How could this happen?
Then something else happened. It was called data. Almost suddenly, electronically, instantly, it poured out of our desktop screens, right out of the cloud above!
No longer did I have to study a few carefully selected cases, to guess how the population behaved. No longer did I have to carefully pick a random sample from the population. I could just look at the whole population!
The whole population! How could this be? How can I see the whole population? It’s too big!
This is the first, most important difference between old statistics and modern data science. The nature of the problem is different.

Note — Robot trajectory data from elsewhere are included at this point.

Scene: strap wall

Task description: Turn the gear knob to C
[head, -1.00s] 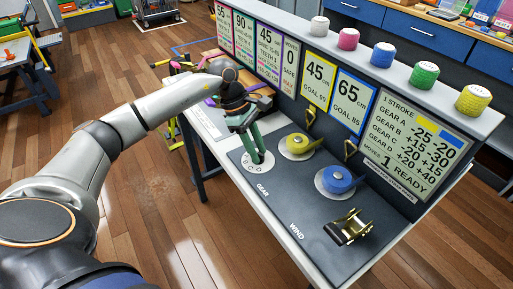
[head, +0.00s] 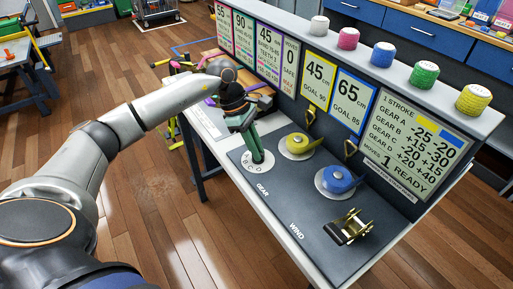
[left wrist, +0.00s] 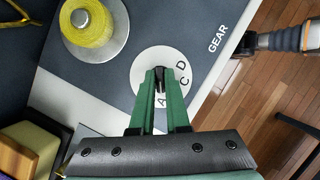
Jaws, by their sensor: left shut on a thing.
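The gear dial (head: 246,168) is a white disc lettered A to D on the dark grey board, near the word GEAR. In the left wrist view the dial (left wrist: 146,66) shows A, C and D; B is hidden behind my fingers. My left gripper (head: 257,158) reaches down over the dial, its green fingers shut on the small dark gear knob (left wrist: 159,77). Most of the knob is hidden between the fingers, so I cannot tell which letter it points to. My right gripper is not in view.
A yellow strap spool (head: 297,144) and a blue strap spool (head: 337,180) sit right of the dial. A brassy ratchet (head: 349,227) lies by WIND. The sign panel (head: 415,145) reads 1 move, READY. Coloured rolls line the ledge above.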

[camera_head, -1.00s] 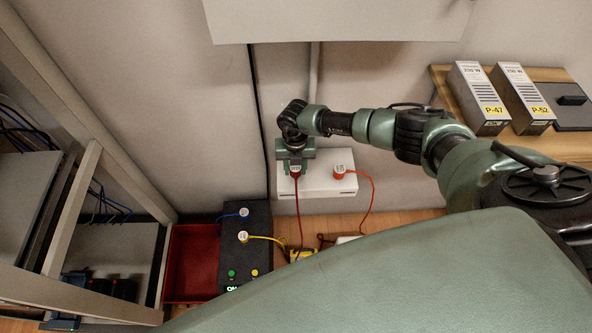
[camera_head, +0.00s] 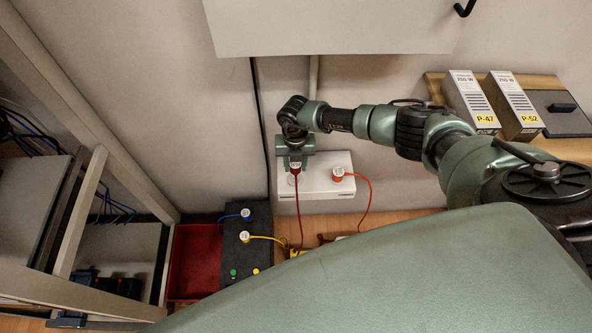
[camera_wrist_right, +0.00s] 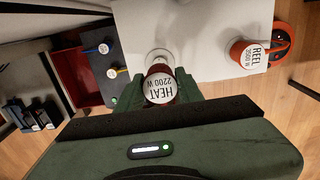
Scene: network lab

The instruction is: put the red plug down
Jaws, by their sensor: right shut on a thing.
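The red plug (camera_wrist_right: 161,87), with a white top reading HEAT 2200 W, is between the fingers of my right gripper (camera_wrist_right: 160,92). In the head view my right gripper (camera_head: 295,161) holds the plug (camera_head: 296,167) over the left part of a white socket box (camera_head: 330,188). A dark red cord hangs from it. A pale round socket (camera_head: 292,180) shows just below the plug, which looks clear of it; the exact gap is hard to tell. My left gripper is not in view.
An orange-red plug (camera_head: 338,174) marked REEL sits on the box's right part. A black box (camera_head: 260,222) with blue and yellow plugs and a red tray (camera_head: 194,262) stand at the left. A rack post (camera_head: 80,212) is farther left. Grey power units (camera_head: 471,99) stand at the right.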

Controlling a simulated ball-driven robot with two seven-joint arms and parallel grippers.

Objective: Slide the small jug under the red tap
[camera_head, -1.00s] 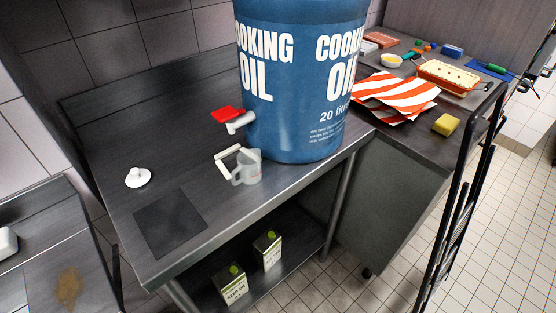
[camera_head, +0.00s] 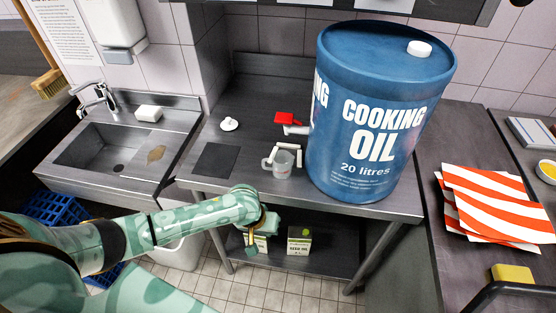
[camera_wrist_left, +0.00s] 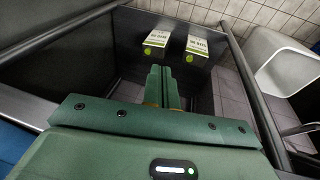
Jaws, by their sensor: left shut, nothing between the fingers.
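The small jug (camera_head: 282,164), grey and translucent, stands upright on the metal table (camera_head: 225,182) near its front edge. A white bent piece (camera_head: 288,150) is at its rim side; I cannot tell whether they touch. The red tap (camera_head: 286,118) with a white spout (camera_head: 297,130) sticks out from the left side of the blue oil drum (camera_head: 365,120). The jug is in front of the spout, nearer the table edge. My left gripper (camera_head: 254,243) is in front of the table, below its top, shut and empty. Its fingers also show in the left wrist view (camera_wrist_left: 163,88). My right gripper is out of view.
Seed oil cartons (camera_head: 299,240) stand on the lower shelf behind my left gripper. A white knobbed lid (camera_head: 229,124) and a dark mat (camera_head: 216,160) lie on the table's left part. A sink (camera_head: 112,148) is further left. Striped cloths (camera_head: 498,205) lie on the right counter.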

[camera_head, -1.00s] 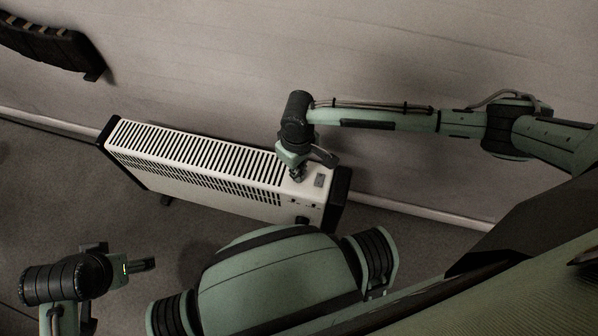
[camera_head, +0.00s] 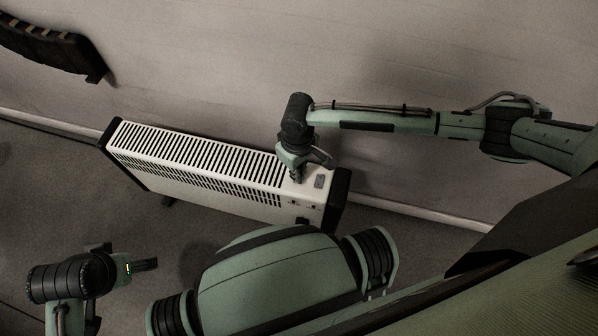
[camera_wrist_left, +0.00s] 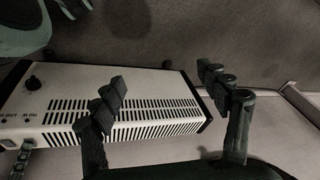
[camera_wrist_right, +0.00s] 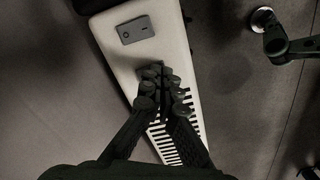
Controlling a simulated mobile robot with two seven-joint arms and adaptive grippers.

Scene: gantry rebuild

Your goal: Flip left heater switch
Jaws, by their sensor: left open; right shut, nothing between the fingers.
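The white heater (camera_head: 180,183) stands on the floor along the wall, with dark end caps and a slotted top. A second dark patch, seemingly the other switch, lies under my right fingertips and is mostly hidden. My right gripper (camera_head: 297,177) is shut and empty, pointing down at it; the fingertips (camera_wrist_right: 162,84) look close to or touching it. My left gripper (camera_head: 146,265) is open and empty, apart from the heater.
A knob (camera_wrist_left: 33,83) and small printed labels are on the heater's front face. A dark slatted object (camera_head: 50,42) is at the upper left by the wall. The floor (camera_head: 60,190) left of the heater is clear.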

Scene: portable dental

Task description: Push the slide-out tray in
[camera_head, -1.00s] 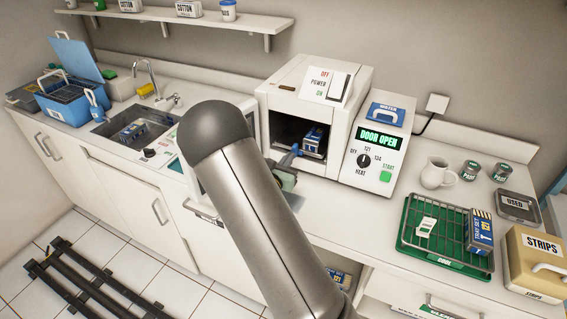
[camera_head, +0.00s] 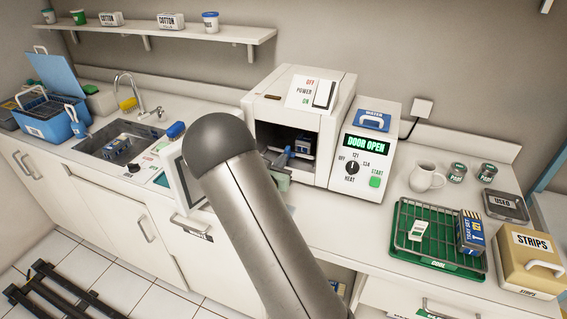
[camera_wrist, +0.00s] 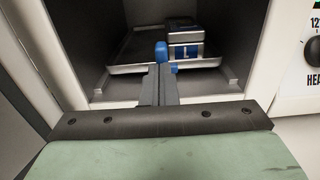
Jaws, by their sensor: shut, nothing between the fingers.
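The slide-out tray (camera_wrist: 115,69) is a grey metal tray inside the open chamber of the white sterilizer (camera_head: 270,108). A blue-and-grey box (camera_wrist: 185,38) sits on its right part; the box also shows in the head view (camera_head: 305,143). My gripper (camera_wrist: 162,52) is shut and empty, its blue tips pointing into the chamber at the tray's front edge, left of the box's front. I cannot tell whether the tips touch the tray. In the head view my gripper (camera_head: 288,152) is at the chamber mouth, and my arm hides part of the opening and door.
The open door (camera_head: 178,180) stands left of my arm. The control panel (camera_head: 364,160) reads DOOR OPEN. To the right are a white jug (camera_head: 427,176), a green tray with a wire rack (camera_head: 405,225) and a STRIPS box (camera_head: 530,255). A sink (camera_head: 120,140) is at left.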

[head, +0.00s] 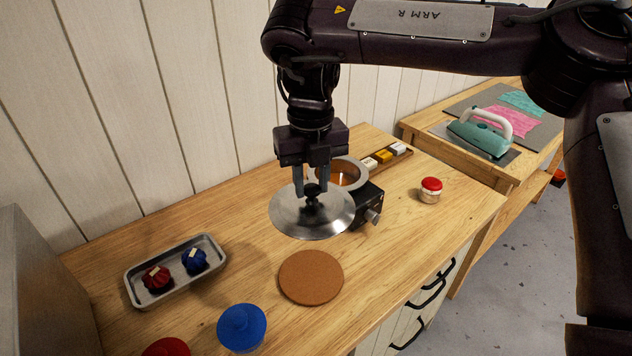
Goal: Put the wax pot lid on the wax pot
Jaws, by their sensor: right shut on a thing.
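My right gripper (312,188) points down and is shut on the dark knob of the wax pot lid (290,217), a round silver metal disc. It holds the lid above the wooden table, in front of and slightly left of the wax pot. The wax pot (357,166) is a metal pot with orange-brown wax inside, seated in a dark heater box with a knob on its side. The lid and gripper hide the pot's near left part. The pot's top is partly uncovered. My left gripper is not in view.
A round cork mat (311,277) lies in front of the lid. A metal tray (133,292) with red and blue bundles is at left. A blue-lidded jar (241,327) and a red lid (166,347) are at the front. A red-topped jar (430,190) stands right. Wax blocks (383,157) lie behind the pot.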

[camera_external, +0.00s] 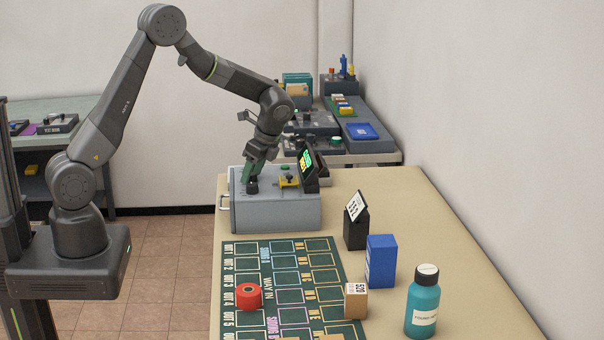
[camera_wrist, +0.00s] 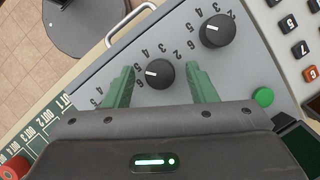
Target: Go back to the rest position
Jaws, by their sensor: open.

- Statistics (particularly inferential statistics) is all about how to learn or ‘characterize’ a population by drawing a random sample. Randomness is king! The problem of understanding a large population of data is by reducing it to sample means, medians, deviations, p-values, regression t-scores, R-squares, and many other sophisticated and clever “statistical tests.”
- Data Science is all about how to understand the mass of population data directly. The human brain zonks out on groups larger than six or seven. (Just three comps is wonderful!) The human brain is really good at generalizing from three or four cases. And the human brain is really good at visualizing and seeing. Like graphs!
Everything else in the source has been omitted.